Manipulation episode records
****************************************

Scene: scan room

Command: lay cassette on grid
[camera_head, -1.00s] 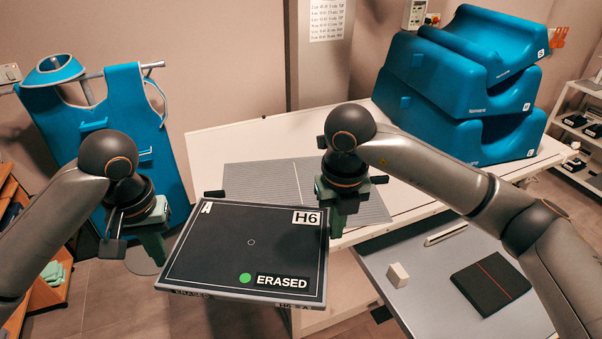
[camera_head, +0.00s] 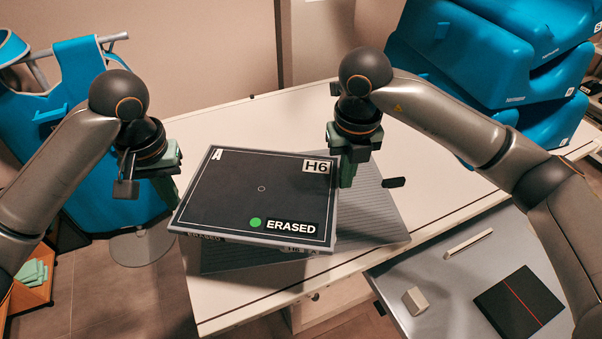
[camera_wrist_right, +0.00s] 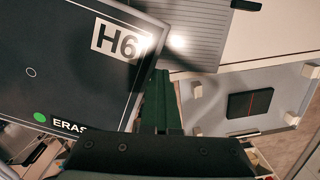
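The cassette (camera_head: 225,205) is a flat dark panel with a pale border, an "H6" label, a green dot and "ERASED". It is held nearly level over the ridged grey grid (camera_head: 375,220), which lies on the white table and is partly hidden beneath it. My left gripper (camera_head: 172,192) is at the cassette's left edge, and my right gripper (camera_head: 346,178) is at its right edge; both seem shut on it. In the right wrist view, the green finger lies along the edge of the cassette (camera_wrist_right: 65,75), with part of the grid (camera_wrist_right: 195,30) beyond. The left fingertips are largely hidden.
The white table (camera_head: 235,318) has bare room around the grid. A lower grey surface (camera_head: 450,285) at right holds a white block (camera_head: 415,300), a pale bar (camera_head: 468,243) and a dark pad with a red line (camera_head: 518,302). Blue cushions (camera_head: 480,60) stand behind right.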

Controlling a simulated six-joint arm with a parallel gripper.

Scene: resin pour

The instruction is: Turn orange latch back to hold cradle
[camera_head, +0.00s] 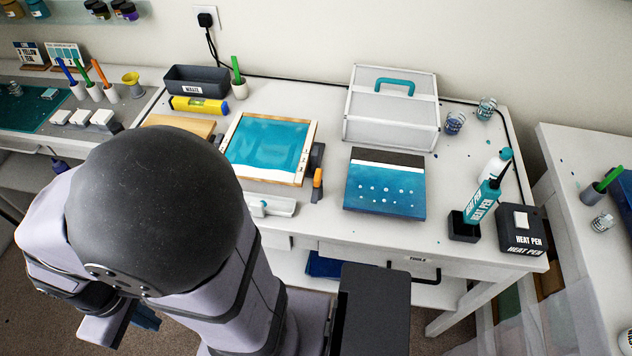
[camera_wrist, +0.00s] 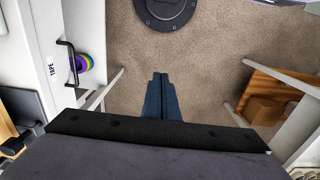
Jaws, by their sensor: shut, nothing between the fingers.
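The orange latch (camera_head: 317,181) stands at the right side of the wood-edged cradle (camera_head: 232,133), beside a dark bracket. The cradle holds a teal resin panel (camera_head: 268,146) and looks slightly tilted. Whether the latch touches the cradle is too small to tell. My gripper (camera_wrist: 161,76) is shut and empty, with its dark blue fingers together over the carpet in the wrist view. In the head view part of my gripper shows at the lower left, well away from the latch, mostly behind my arm.
A white level-like block (camera_head: 272,208) lies in front of the cradle. A blue dotted panel (camera_head: 384,188) and a clear case (camera_head: 391,112) stand to the right. A heat pen (camera_head: 482,203) stands farther right. A yellow level (camera_head: 198,105) lies behind. Bare tabletop surrounds the dotted panel.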

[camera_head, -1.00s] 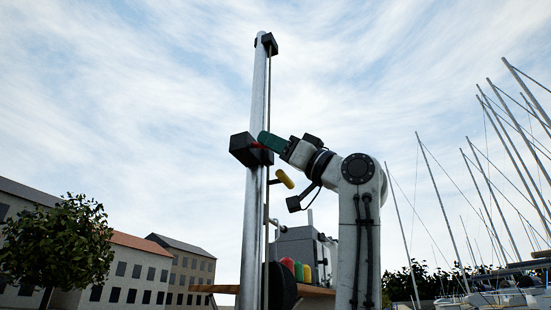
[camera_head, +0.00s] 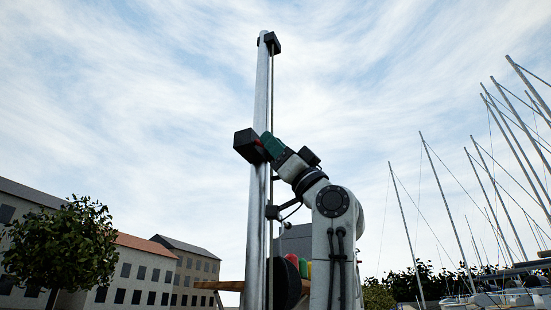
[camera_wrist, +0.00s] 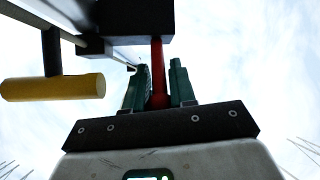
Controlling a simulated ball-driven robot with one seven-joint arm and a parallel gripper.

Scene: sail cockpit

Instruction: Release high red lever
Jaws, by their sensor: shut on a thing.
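The high red lever sticks out of a black box (camera_head: 245,146) on the silver mast (camera_head: 257,210). Only a small part of the lever shows in the head view, beside the box. In the wrist view the red lever (camera_wrist: 157,62) runs from the black box (camera_wrist: 136,18) down between the two green fingers. My gripper (camera_head: 268,145) is shut on the lever, close to the box. In the wrist view my gripper (camera_wrist: 161,82) has one finger on each side of it.
A yellow handle (camera_wrist: 55,88) on a black stem is left of my fingers in the wrist view. A thin line runs along the mast from a black fitting (camera_head: 270,42) at its top. Red and green rounded tops (camera_head: 303,267) show low behind my arm. Open sky surrounds the gripper.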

****************************************

- TASK TO COMPLETE: Copy out every line of the material above exactly, skipping the pictures.

- WRITTEN RESPONSE:
Scene: scan room

Command: lay cassette on grid
[camera_head, -1.00s] 
[camera_head, +0.00s] 
[camera_wrist_right, +0.00s] 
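The cassette (camera_head: 225,205) is a flat dark panel with a pale border, an "H6" label, a green dot and "ERASED". It is held nearly level over the ridged grey grid (camera_head: 375,220), which lies on the white table and is partly hidden beneath it. My left gripper (camera_head: 172,192) is at the cassette's left edge, and my right gripper (camera_head: 346,178) is at its right edge; both seem shut on it. In the right wrist view, the green finger lies along the edge of the cassette (camera_wrist_right: 65,75), with part of the grid (camera_wrist_right: 195,30) beyond. The left fingertips are largely hidden.
The white table (camera_head: 235,318) has bare room around the grid. A lower grey surface (camera_head: 450,285) at right holds a white block (camera_head: 415,300), a pale bar (camera_head: 468,243) and a dark pad with a red line (camera_head: 518,302). Blue cushions (camera_head: 480,60) stand behind right.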

Controlling a simulated six-joint arm with a parallel gripper.

Scene: resin pour

The instruction is: Turn orange latch back to hold cradle
[camera_head, +0.00s] 
[camera_wrist, +0.00s] 
Jaws, by their sensor: shut, nothing between the fingers.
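The orange latch (camera_head: 317,181) stands at the right side of the wood-edged cradle (camera_head: 232,133), beside a dark bracket. The cradle holds a teal resin panel (camera_head: 268,146) and looks slightly tilted. Whether the latch touches the cradle is too small to tell. My gripper (camera_wrist: 161,76) is shut and empty, with its dark blue fingers together over the carpet in the wrist view. In the head view part of my gripper shows at the lower left, well away from the latch, mostly behind my arm.
A white level-like block (camera_head: 272,208) lies in front of the cradle. A blue dotted panel (camera_head: 384,188) and a clear case (camera_head: 391,112) stand to the right. A heat pen (camera_head: 482,203) stands farther right. A yellow level (camera_head: 198,105) lies behind. Bare tabletop surrounds the dotted panel.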

[camera_head, -1.00s] 
[camera_head, +0.00s] 
[camera_wrist, +0.00s] 
Controlling a simulated ball-driven robot with one seven-joint arm and a parallel gripper.

Scene: sail cockpit

Instruction: Release high red lever
Jaws, by their sensor: shut on a thing.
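The high red lever sticks out of a black box (camera_head: 245,146) on the silver mast (camera_head: 257,210). Only a small part of the lever shows in the head view, beside the box. In the wrist view the red lever (camera_wrist: 157,62) runs from the black box (camera_wrist: 136,18) down between the two green fingers. My gripper (camera_head: 268,145) is shut on the lever, close to the box. In the wrist view my gripper (camera_wrist: 161,82) has one finger on each side of it.
A yellow handle (camera_wrist: 55,88) on a black stem is left of my fingers in the wrist view. A thin line runs along the mast from a black fitting (camera_head: 270,42) at its top. Red and green rounded tops (camera_head: 303,267) show low behind my arm. Open sky surrounds the gripper.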

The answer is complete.